Transcribe every line, keeping it exact.

__________________________________________________

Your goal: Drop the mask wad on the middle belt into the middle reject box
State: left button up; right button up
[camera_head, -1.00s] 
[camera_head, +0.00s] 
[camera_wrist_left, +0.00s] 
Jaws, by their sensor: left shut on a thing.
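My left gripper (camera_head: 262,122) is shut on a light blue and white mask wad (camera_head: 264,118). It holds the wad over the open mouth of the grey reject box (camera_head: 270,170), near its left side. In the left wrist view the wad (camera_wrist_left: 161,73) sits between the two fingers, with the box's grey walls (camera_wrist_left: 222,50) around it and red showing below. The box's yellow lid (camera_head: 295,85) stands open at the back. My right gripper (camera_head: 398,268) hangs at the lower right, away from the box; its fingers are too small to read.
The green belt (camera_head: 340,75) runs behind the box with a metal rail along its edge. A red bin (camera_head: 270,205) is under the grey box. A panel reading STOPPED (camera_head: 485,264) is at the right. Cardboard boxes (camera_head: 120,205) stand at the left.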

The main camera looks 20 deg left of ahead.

__________________________________________________

**SOLUTION FOR THIS PROBLEM:**
Your goal: Drop the mask wad on the middle belt into the middle reject box
State: left button up; right button up
[camera_head, -1.00s] 
[camera_head, +0.00s] 
[camera_wrist_left, +0.00s] 
Jaws, by their sensor: left shut on a thing.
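My left gripper (camera_head: 262,122) is shut on a light blue and white mask wad (camera_head: 264,118). It holds the wad over the open mouth of the grey reject box (camera_head: 270,170), near its left side. In the left wrist view the wad (camera_wrist_left: 161,73) sits between the two fingers, with the box's grey walls (camera_wrist_left: 222,50) around it and red showing below. The box's yellow lid (camera_head: 295,85) stands open at the back. My right gripper (camera_head: 398,268) hangs at the lower right, away from the box; its fingers are too small to read.
The green belt (camera_head: 340,75) runs behind the box with a metal rail along its edge. A red bin (camera_head: 270,205) is under the grey box. A panel reading STOPPED (camera_head: 485,264) is at the right. Cardboard boxes (camera_head: 120,205) stand at the left.

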The main camera looks 20 deg left of ahead.

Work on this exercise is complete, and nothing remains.